>> start Material for this exercise

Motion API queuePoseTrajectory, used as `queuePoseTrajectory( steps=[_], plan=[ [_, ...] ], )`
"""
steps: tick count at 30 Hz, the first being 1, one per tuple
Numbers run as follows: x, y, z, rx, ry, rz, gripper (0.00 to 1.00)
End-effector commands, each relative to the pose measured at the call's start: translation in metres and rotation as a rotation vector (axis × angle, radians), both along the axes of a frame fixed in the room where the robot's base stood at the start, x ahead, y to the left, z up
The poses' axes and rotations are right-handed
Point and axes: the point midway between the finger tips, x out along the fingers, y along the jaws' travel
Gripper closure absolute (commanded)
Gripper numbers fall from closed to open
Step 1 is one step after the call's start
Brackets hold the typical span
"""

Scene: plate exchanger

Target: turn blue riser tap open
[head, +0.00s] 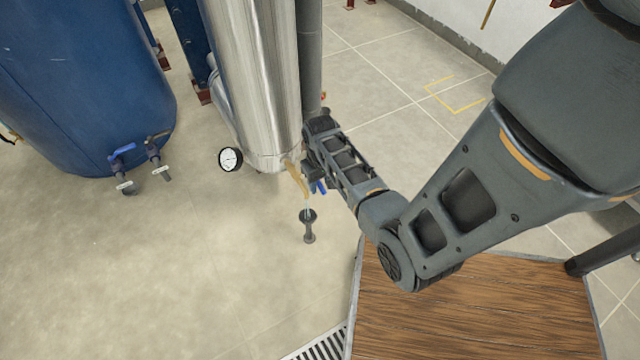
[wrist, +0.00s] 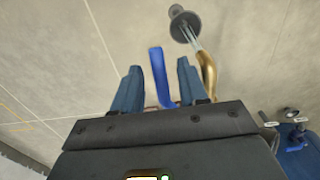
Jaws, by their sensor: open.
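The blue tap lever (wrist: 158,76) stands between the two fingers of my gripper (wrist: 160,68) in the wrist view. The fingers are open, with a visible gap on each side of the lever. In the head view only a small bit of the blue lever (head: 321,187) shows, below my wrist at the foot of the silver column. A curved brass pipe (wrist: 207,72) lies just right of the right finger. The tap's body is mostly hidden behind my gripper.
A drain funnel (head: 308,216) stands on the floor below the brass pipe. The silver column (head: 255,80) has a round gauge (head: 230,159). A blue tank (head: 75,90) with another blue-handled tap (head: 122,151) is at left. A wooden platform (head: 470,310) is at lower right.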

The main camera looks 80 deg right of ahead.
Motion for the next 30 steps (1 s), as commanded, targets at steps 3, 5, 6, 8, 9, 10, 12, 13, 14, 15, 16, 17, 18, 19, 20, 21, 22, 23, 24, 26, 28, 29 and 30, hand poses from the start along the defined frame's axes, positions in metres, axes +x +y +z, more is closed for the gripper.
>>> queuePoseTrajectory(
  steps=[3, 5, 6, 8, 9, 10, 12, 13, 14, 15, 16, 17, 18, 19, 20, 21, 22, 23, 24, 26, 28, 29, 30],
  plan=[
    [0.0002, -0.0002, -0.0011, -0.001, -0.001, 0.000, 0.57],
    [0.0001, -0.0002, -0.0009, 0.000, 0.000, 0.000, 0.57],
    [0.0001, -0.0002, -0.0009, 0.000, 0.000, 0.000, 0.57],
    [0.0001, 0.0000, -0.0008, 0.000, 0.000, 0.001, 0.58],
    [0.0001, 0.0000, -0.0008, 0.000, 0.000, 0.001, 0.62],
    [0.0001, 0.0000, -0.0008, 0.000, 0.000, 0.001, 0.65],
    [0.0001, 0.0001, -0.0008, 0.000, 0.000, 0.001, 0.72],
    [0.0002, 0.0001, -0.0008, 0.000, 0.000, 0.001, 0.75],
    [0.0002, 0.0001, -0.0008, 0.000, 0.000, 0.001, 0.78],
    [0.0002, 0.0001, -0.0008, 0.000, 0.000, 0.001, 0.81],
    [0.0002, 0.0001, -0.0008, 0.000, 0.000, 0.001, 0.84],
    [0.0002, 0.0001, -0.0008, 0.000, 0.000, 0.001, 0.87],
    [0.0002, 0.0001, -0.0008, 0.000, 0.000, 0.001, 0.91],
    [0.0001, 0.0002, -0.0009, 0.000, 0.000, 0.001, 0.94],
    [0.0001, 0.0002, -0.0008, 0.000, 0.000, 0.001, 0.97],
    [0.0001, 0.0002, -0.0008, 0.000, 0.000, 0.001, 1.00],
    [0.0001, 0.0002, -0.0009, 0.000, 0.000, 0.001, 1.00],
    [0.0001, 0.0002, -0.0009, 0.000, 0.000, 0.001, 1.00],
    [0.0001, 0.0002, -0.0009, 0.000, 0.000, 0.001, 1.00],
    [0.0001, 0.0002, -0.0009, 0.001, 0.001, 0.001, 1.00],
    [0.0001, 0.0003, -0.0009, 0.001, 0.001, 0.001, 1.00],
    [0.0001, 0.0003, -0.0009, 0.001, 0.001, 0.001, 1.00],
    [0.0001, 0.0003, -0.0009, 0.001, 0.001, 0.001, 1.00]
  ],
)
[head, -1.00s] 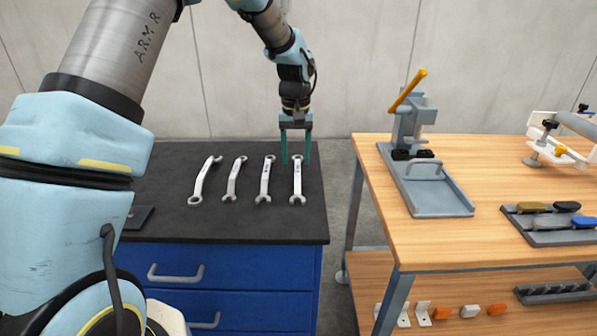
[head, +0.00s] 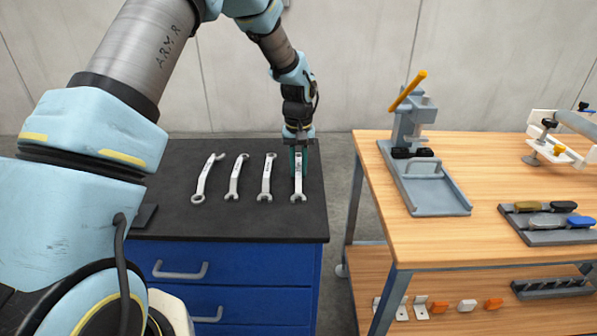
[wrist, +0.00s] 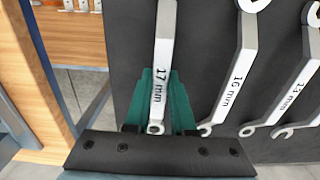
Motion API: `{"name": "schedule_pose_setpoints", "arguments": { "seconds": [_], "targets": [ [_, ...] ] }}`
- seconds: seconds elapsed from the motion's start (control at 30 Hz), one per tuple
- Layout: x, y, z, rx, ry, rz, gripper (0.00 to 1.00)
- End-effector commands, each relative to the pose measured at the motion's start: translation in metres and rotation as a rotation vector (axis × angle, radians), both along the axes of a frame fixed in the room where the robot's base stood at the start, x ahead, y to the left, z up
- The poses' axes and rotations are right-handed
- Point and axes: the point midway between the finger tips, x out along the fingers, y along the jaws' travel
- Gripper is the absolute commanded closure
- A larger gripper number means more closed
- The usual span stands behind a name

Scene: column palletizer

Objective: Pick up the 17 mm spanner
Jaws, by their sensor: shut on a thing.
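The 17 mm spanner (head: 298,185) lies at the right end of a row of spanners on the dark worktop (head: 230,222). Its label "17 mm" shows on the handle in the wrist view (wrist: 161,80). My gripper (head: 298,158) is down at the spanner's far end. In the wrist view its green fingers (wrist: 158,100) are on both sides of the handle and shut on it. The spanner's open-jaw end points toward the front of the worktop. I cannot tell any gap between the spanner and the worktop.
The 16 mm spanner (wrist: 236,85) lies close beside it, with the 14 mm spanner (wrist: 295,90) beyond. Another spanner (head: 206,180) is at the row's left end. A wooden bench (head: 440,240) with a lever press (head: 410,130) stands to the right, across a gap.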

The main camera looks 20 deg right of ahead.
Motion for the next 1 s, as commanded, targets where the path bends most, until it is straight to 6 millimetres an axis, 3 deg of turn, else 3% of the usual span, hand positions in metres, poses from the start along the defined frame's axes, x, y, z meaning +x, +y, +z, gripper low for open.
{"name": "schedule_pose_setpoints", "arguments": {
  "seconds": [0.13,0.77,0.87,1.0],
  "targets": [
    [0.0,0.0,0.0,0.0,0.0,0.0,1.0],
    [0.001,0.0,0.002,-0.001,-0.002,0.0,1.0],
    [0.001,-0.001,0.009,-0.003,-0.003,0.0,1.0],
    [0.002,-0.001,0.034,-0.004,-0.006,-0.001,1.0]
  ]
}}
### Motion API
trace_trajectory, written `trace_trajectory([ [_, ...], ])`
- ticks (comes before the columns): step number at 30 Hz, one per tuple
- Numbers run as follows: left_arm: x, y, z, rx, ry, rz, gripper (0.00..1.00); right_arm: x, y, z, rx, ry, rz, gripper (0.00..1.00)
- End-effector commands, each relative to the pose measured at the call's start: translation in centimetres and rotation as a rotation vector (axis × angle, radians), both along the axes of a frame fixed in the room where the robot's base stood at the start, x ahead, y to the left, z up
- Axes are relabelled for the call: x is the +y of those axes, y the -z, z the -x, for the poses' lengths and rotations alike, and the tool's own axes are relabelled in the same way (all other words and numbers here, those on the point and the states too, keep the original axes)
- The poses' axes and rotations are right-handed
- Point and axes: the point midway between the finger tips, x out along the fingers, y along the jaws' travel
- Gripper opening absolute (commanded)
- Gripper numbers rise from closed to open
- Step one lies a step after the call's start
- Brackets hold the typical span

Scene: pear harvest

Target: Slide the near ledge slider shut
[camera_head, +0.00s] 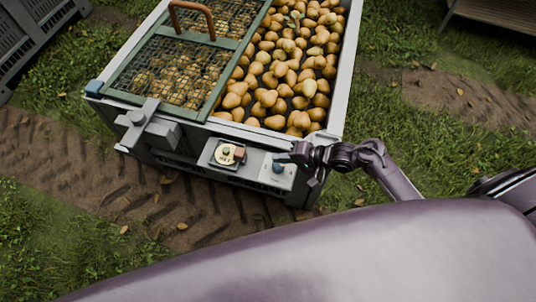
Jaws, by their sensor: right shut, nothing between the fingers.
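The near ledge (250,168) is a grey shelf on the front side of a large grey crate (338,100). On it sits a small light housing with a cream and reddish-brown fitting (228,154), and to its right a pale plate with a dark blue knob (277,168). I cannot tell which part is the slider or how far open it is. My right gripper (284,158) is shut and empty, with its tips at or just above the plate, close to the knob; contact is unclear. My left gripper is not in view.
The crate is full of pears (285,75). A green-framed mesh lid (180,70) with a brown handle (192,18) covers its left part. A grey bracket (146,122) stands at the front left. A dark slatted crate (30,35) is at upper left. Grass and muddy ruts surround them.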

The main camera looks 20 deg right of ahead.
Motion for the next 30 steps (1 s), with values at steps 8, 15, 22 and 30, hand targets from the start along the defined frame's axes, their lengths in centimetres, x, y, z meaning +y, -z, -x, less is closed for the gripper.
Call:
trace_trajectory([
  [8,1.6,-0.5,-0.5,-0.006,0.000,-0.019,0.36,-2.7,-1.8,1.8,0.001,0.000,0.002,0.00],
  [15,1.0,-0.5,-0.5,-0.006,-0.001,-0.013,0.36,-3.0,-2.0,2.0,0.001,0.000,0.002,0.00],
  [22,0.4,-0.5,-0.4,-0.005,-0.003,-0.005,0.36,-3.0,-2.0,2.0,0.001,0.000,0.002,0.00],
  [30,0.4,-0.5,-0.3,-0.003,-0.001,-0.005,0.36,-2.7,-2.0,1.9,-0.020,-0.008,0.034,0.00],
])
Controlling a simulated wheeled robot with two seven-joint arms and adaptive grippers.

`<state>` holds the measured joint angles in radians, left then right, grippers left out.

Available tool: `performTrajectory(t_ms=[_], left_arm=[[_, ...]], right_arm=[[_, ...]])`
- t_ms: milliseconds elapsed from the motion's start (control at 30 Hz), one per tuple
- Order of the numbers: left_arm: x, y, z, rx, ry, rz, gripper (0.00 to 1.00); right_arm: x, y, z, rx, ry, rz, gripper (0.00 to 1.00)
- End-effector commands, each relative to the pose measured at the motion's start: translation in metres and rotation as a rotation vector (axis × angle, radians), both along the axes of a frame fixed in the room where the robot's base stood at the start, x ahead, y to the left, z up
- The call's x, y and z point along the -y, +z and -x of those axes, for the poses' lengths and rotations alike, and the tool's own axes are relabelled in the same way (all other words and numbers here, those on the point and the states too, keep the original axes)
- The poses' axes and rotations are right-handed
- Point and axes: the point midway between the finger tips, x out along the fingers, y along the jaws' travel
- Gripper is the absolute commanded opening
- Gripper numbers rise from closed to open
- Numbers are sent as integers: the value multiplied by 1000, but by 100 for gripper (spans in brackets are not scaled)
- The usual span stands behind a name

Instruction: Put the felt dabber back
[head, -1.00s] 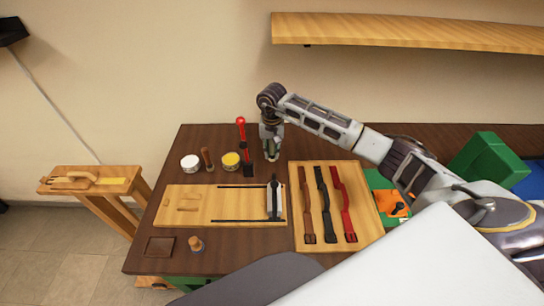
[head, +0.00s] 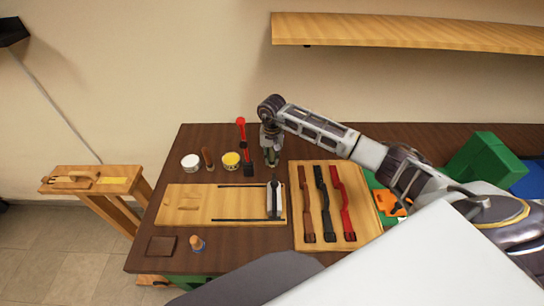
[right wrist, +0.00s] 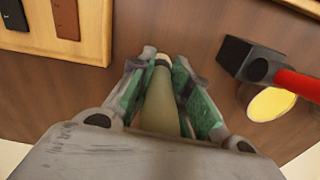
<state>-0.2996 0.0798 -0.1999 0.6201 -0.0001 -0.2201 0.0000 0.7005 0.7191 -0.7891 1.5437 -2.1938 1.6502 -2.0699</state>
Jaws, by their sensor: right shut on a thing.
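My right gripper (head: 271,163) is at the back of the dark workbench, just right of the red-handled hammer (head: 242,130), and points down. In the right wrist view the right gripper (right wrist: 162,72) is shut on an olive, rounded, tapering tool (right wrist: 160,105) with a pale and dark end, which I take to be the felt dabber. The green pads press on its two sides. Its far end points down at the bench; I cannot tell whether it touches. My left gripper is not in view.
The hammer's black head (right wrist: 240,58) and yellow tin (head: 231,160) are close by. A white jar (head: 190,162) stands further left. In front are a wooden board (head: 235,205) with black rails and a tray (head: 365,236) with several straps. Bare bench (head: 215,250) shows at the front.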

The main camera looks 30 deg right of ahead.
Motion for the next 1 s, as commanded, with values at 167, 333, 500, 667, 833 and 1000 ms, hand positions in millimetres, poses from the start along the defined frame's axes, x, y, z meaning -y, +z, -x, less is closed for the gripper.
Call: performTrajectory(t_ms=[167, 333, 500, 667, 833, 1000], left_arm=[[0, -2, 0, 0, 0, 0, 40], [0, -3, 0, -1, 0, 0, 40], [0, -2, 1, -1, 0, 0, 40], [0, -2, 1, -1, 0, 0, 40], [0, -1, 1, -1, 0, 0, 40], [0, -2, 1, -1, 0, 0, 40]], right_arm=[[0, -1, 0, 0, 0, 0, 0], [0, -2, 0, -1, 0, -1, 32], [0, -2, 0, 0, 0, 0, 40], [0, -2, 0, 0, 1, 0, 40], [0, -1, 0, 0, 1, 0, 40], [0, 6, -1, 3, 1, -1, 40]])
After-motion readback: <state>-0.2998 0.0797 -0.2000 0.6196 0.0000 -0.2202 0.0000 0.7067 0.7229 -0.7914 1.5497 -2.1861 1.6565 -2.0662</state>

>> end Material for this exercise

Requirement:
Pictures stay out: repeat exactly only the lines from the one with "[camera_head, +0.00s]" through the one with "Motion for the next 30 steps (1 s), with".

Reply to the task:
[camera_head, +0.00s] 
Jaws, by their sensor: right shut, nothing between the fingers.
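The near ledge (250,168) is a grey shelf on the front side of a large grey crate (338,100). On it sits a small light housing with a cream and reddish-brown fitting (228,154), and to its right a pale plate with a dark blue knob (277,168). I cannot tell which part is the slider or how far open it is. My right gripper (284,158) is shut and empty, with its tips at or just above the plate, close to the knob; contact is unclear. My left gripper is not in view.
The crate is full of pears (285,75). A green-framed mesh lid (180,70) with a brown handle (192,18) covers its left part. A grey bracket (146,122) stands at the front left. A dark slatted crate (30,35) is at upper left. Grass and muddy ruts surround them.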

The main camera looks 20 deg right of ahead.
Motion for the next 30 steps (1 s), with values at steps 8, 15, 22 and 30, hand targets from the start along the defined frame's axes, their lengths in centimetres, x, y, z meaning +y, -z, -x, less is closed for the gripper.

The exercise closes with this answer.